If through-hole 5G′ for a grounding and through-hole 5P′ for a power supply have circular shapes as shown in FIGS. 3B and 3C, the adjacent interval cannot be kept constant. As shown in FIG. 3B, if the adjacent interval between through-hole 5G′ for a grounding and through-hole 5P′ for a power supply is narrowed so that the electromagnetic coupling is strengthened, the interval at the parts where the two come closest to each other becomes too narrow. Therefore, the electrical insulation reliability between the two is Reduced.

On the other hand, in FIG. 3C, through-hole 5G′ for a grounding and through-hole 5P′ for a power supply are arranged so that the interval between the parts where the two come closest to each other is a distance not to lower the electrical insulation reliability. However, in FIG. 3C, the interval between the two becomes wider as the parts leave upwardly or downwardly from the position of the closest parts. Therefore, the electromagnetic coupling between the two is weakened.

In FIG. 2, through-hole 5S for a signal has a circular shape, and is preferred to have a diameter of 30 to 100 μm. If the electromagnetic coupling is larger between through-holes 5S for a signal, the noise is likely to occur by the electromagnetic coupling of each other. Therefore, through-hole 5S for a signal is preferred to have a circular shape. Through-holes 5S for a signal are disposed at a low array density as described above. For example, adjacent through-holes 5S for a signal are arranged at intervals of 50 to 150 μm even at the narrowest part.

The wiring board according to the embodiment of the present invention is not intended to be limited to the embodiment described above, and various modifications are possible within the scope of the claims. For example, in wiring board 10 described above, through-hole 5G for a grounding and through-hole 5P for a power supply have rounded shapes at corner portions. However, the corner portions don't have to have rounded shapes. Although through-hole 5G for a grounding and through-hole 5P for a power supply have a square shape, the through-hole for a grounding and the through-hole for a power supply may have a quadrangular shape, a trapezoidal shape, or a parallelogram shape, and as shown in FIGS. 4A and 4B, may have a triangular shape, or a hexagonal shape. Furthermore, although the horizontal cross-sectional shape of through-hole 5S for a signal is a circular shape, this does not deny non-circular shapes. The circular shape is preferred only from the viewpoint of noise generation, and a triangular shape, a quadrangular shape, a pentagonal shape, or a hexagonal shape may be sufficient.

In addition, in wiring board 10 described above, build-up layers are formed on both sides of core substrate 1. That is, five layers of build-up insulating layers 2 and build-up wiring layers 3 are respectively laminated alternately.
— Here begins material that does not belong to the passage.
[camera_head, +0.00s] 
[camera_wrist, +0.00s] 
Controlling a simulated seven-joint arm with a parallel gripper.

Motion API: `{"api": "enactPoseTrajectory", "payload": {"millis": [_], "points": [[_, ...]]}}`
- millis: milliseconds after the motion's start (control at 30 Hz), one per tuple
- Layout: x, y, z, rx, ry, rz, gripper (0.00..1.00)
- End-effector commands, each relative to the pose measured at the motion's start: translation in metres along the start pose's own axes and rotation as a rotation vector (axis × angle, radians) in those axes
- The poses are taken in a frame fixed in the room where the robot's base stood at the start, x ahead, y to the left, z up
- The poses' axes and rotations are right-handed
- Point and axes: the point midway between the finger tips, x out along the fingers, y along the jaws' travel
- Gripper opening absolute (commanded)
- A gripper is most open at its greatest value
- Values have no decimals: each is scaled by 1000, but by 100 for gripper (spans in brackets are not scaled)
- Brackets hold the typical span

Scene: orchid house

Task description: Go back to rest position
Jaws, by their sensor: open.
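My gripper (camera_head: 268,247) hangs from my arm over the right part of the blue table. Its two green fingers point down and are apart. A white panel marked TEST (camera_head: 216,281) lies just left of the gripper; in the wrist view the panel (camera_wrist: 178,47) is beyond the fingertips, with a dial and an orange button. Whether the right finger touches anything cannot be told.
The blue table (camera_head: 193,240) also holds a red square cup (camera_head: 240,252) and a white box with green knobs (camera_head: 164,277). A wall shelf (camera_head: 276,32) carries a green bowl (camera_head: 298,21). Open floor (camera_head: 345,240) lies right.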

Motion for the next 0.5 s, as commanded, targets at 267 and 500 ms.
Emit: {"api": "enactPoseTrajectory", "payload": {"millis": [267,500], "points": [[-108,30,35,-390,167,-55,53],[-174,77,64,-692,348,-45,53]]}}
However, the build-up layer may be formed only on one side of core substrate 1. When the build-up layers are formed on both sides of core substrate 1, the number of laminated layers may be different in the upper and lower surfaces.

Claims

1. A wiring board comprising: a core substrate including a through-hole for a grounding and a through-hole for a power supply disposed adjacent to each other; anda build-up layer formed on one surface of the core substrate, including a build-up insulating layer having a via hole, and a build-up wiring layer formed on a surface of the build-up insulation layer and on an inner surface of the via hole, the build-up wiring layer electrically connected to the through-hole, andforming at least one semiconductor element connection pad on a surface of the build-up layer,wherein the through-hole for a grounding and the through-hole for a power supply have a cross-sectional shape perpendicular to a thickness direction of the core substrate, being any one of a triangular shape, a quadrangular shape and a hexagonal shape, containing a corner portion and a side portion connecting between the corner portions, andwherein the side portions of the through-hole for a grounding and the through-hole for a power supply being mutually adjacent are disposed so as to face each other.
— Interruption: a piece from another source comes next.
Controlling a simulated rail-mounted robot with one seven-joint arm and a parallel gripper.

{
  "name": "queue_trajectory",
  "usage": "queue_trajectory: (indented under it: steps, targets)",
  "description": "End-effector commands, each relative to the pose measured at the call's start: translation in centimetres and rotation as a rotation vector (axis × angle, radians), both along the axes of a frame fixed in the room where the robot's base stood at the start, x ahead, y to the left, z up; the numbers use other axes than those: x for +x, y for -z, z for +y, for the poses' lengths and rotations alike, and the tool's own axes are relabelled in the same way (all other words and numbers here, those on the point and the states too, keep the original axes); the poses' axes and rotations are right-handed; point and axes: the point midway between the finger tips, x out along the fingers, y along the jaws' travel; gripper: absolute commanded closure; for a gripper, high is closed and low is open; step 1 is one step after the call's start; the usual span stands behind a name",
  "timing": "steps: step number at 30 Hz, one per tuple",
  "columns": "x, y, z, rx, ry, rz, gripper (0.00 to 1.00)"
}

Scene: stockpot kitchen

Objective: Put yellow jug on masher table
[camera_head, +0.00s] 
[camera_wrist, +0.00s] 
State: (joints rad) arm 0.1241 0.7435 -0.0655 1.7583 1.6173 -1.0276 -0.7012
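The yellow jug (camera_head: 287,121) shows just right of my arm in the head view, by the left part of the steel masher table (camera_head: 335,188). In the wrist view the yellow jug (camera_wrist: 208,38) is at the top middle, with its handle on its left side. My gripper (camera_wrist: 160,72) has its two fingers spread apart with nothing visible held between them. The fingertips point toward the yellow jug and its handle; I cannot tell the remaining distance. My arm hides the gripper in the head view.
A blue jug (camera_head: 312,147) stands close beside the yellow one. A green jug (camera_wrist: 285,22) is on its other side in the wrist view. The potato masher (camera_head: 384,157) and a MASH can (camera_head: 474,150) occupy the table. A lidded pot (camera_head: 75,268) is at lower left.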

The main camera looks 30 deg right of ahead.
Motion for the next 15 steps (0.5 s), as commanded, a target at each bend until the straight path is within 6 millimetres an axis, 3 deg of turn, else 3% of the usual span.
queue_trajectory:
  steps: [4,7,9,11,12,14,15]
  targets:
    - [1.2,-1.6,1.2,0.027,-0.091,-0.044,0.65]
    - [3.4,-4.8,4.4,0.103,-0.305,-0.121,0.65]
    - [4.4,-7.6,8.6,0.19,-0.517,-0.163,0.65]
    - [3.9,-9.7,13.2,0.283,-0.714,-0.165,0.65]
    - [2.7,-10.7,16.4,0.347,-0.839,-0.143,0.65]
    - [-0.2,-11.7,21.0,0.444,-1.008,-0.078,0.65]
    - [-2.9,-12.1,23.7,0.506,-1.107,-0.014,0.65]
2. The wiring board according to claim 1, wherein the through-hole for a grounding and the through-hole for a power supply are arranged alternately so as to be adjacent to each other and to form a checkered pattern.

3. The wiring board according to claim 1, wherein the build-up layer includes, on a surface of the build-up layer, a semiconductor element connection pad forming area where the plurality of semiconductor element connection pads are formed aligned.
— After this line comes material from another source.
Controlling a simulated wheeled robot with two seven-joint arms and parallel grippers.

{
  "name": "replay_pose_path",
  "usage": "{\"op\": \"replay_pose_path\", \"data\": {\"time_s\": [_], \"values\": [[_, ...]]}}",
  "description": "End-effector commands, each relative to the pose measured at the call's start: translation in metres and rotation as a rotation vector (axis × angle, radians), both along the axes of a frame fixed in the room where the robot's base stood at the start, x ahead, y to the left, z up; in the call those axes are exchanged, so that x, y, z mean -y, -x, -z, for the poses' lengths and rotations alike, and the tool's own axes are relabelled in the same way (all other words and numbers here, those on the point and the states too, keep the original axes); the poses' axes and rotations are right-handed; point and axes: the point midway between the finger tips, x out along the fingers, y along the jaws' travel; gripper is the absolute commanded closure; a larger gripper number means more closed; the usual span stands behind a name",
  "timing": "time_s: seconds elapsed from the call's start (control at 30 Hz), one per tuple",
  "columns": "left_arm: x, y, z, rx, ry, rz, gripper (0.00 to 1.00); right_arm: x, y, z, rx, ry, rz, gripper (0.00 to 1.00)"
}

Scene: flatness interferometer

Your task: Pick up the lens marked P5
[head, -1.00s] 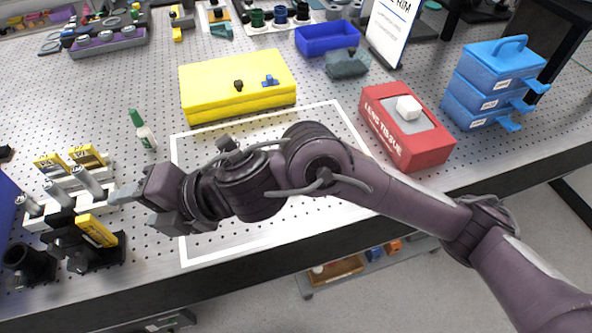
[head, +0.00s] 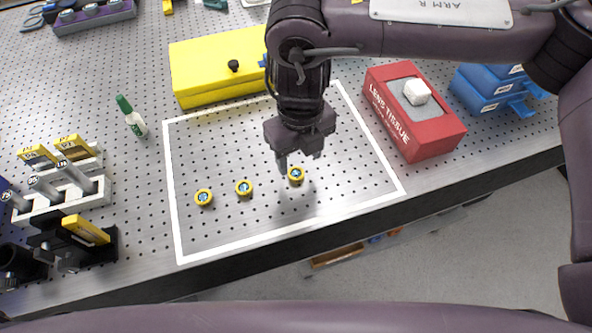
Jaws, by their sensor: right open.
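Three small lenses in yellow rings with blue faces lie on the pegboard table inside a white outline: a left lens (head: 203,197), a middle lens (head: 243,188) and a right lens (head: 296,175). Their markings are too small to read, so I cannot tell which is P5. My right gripper (head: 298,158) points down with its fingers apart and empty, close above and just behind the right lens. Whether it touches that lens is unclear. My left gripper is not in view.
A yellow case (head: 215,68) stands behind the outline, partly hidden by my right arm. A red lens tissue box (head: 432,132) and blue drawers (head: 487,98) are at right. A green-capped bottle (head: 134,120) and a white holder (head: 85,200) with yellow-labelled parts are at left.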

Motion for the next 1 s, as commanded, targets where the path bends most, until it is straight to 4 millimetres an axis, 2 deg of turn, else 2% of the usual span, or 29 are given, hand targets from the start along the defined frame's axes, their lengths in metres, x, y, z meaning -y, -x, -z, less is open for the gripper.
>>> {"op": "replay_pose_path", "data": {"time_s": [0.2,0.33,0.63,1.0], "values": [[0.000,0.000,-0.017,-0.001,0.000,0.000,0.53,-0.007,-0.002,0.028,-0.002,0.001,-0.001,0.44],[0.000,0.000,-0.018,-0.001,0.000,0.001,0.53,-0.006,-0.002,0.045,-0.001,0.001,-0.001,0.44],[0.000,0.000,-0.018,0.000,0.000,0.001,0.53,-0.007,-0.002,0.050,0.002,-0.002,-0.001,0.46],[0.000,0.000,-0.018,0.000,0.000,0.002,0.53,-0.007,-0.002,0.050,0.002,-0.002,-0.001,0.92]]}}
4. The wiring board according to claim 3, wherein the through-hole for a grounding and the through-hole for a power supply are formed in an area corresponding to the semiconductor element connection pad forming area.

5. The wiring board according to claim 1, wherein a through-hole for a signal is further formed on the core substrate in an outer area of the semiconductor element connection pad forming area.

6. The wiring board according to claim 5, wherein the through-hole for a grounding and the through-hole for a power supply are arranged at a higher array density than the through-hole for a signal.

7. The wiring board according to claim 5, wherein the through-hole for a signal has a cross-sectional shape perpendicular to a thickness direction of the core substrate, being a circular shape.

8. The wiring board according to claim 5, wherein another build-up layer is formed on the other surface of the core substrate,wherein the build-up layer includes a build-up insulating layer having a via hole, and a build-up wiring layer formed on a surface of the build-up insulation layer and on an inner surface of the via hole, and,wherein the build-up layer forms an external connection pad for a grounding and an external connection pad for a power supply on a surface of the build-up layer.

9. The wiring board according to claim 8, wherein the external connection pad for a grounding and the external connection pad for a power supply are formed in an area corresponding to an area where the through-hole for a grounding and the through-hole for a power supply are disposed.